SOMEONE'S LISTENING IN: HIPSTERS AS THE ENSLAVERS OF THE
MUSICIANS OF THE NEW WORLD ORDER
Taking on the Klost (and the rest of my generation) regarding the
illegal downloading of music is never easy.
By Greg Burgett
www.songsaboutknives.com
Music and pop-culture critic Chuck Klosterman made an extra-inning contribution to the unfortunately pretty-much-extinct discussion about the meaning and consequences of the unpaid-for and unauthorized music downloading in a piece titled “Anyone Seen My $4.2 Billion?” that ran in Esquire this past April.
While Klosterman thankfully spares us from his amusingly inconsequential sports/music analogies—I wouldn’t have been surprised if he explained how the Baltimore Orioles ’68 Season perfectly mirrored the career of Ozzy-era Black Sabbath within his 1,200 words, and connect it superfluously to his argument—he also squanders his opportunity to say anything particularly consequential about kids these days and how they get their MP3s.

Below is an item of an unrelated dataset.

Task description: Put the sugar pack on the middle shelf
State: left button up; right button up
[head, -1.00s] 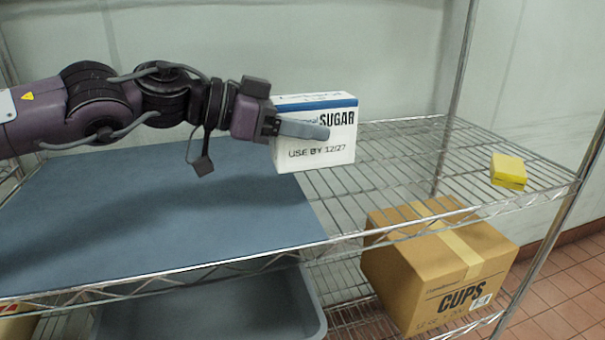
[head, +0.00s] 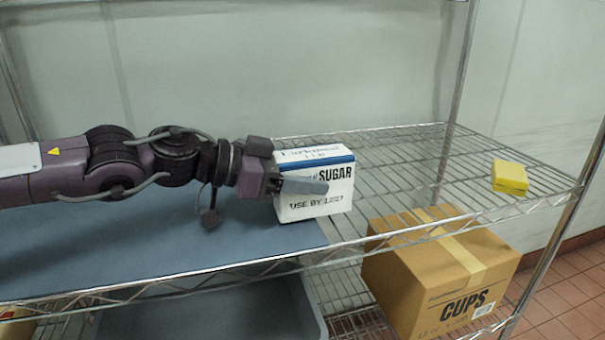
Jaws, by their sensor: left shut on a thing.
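The sugar pack (head: 318,203), a white box with a blue band and the word SUGAR, is upright at the middle of the wire shelf (head: 395,175). My left gripper (head: 303,186) is shut on it, with one grey finger across its front face. The pack's bottom is at or just above the shelf, near the right edge of the blue mat (head: 150,240); I cannot tell whether it touches. My right gripper is not in view.
A yellow block (head: 509,178) lies at the right end of the shelf. Below stand a CUPS carton (head: 440,270) and a grey bin (head: 220,315). A metal post (head: 455,70) rises behind.

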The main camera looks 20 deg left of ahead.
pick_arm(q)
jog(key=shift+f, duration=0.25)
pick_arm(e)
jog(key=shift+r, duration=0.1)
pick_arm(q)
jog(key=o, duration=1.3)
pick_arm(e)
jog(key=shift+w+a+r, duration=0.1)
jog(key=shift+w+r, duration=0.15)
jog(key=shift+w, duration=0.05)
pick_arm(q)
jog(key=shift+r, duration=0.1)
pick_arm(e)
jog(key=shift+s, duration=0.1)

Opening with the bland observation that “no one buys albums anymore” and somehow coming up only with “people stopped buying albums because they wanted the fucking money” as his conclusion, the Klost spends five hay-bale-sized paragraphs in the middle of his essay not only talking about collegiate credit-card debt and the corporate structures of major labels, but he also potentially affirms the puke-worthy assertion that “music longs to be free.”
The reason, of course, that Chuck explores this topic in such a manner—giving us a stack of numbers about album sales and industry revenues—is to rightfully debunk the idea that people, when they download, are taking an explicit stand against the industry or the commercialization of the medium. “It [isn’t] political or countercultural,” he writes. “It [has] almost nothing to do with music itself.”
Klosterman gets kudos for not going the painful route that many critics have who usually elevate Limewire-crazed 12-year-olds from Cheyenne to China for defying The Man and his “unfair” CD- pricing schemes. But the fact that he eschews all the real issues at the center of the downloading controversy to make room for his economic musings (he postulates simply that dorm dwellers have MasterCard bills to pay instead of music to buy) is unfortunate. That “it has almost nothing to do with music” is precisely the problem.
If you attempt to engage someone under 35 about the ethical considerations of freely downloading an album or song that its owners or creators intended solely as a purchase-able product, you’ll hit a wall pretty damn fast (especially if you are, as in my case, 27 years old—far too young, by almost any of my peers’ standards, to be suckered into playing by the rules).
The winning argument (not coincidentally mine) is as a simple as any: Recorded music is the end-product of someone’s labor—their investment of time, effort and money—and all of the people involved in that process, from the writers and performers to the label lackeys and marketing folks, deserve to get paid. Forcefully taking the fruit of someone’s labor is essentially enslaving them.
Klosterman’s dead-on when he notes that music is the easiest thing for consumers to steal—you can send or receive small chunks of compressed data through a fiber-optic cable without even the remotest grasp of what’s happening, either technologically or morally—and frankly, that ease of graft saves anyone from having to think too hard about the meaning or consequences of their actions.
This argument doesn’t quite attempt the more commonly opted-for line about how “music has been undervalued by downloading.” Fact is, musicians have been devalued—but so have the labels, either indie or major, who are so clearly entitled to something in return for all the iTunes libraries so liberally stocked with their investments.
Most people, when confronted with such obvious arguments, are unable to, or opt not to refute them (as the consequences for divorcing the act of labor from the receiving of wages is dire). And even Ol’ Klosty ain’t about to step in with guidance here. Downloaders will acknowledge they’re wrong, but they will just as quickly say that they aren’t going to stop.
And then they make their case: My opponents, clothed in a mesh of justifications so thin that the dimmest of Todd-P-basement-show lights renders it transparent, plays its trump card.
“Greed!” they say, their index finger extended mock-courageously at this beast, this “music industry.”
If the cost of music is too high, if the work is inferior, if those making it are over-compensated, the obvious answer is to simply take it on one’s own terms. This is the argument that Klosterman says the masses do not make: But when forced to justify their actions, becoming quasi-countercultural is, in fact, what they expect will save them.
If there has ever been a hypocritical charge, my generation has made it: stealing in the name of combating greed. If you want to know who’s greedy, take a look at the downloaders. Is there a greedier or more childish act, anything less civil and unlearned, than taking something and giving absolutely nothing in return?
Sorry, Chuck: The brats in the playpen aren’t old enough to have debt, let alone worry about paying it off. But can they have their toys now?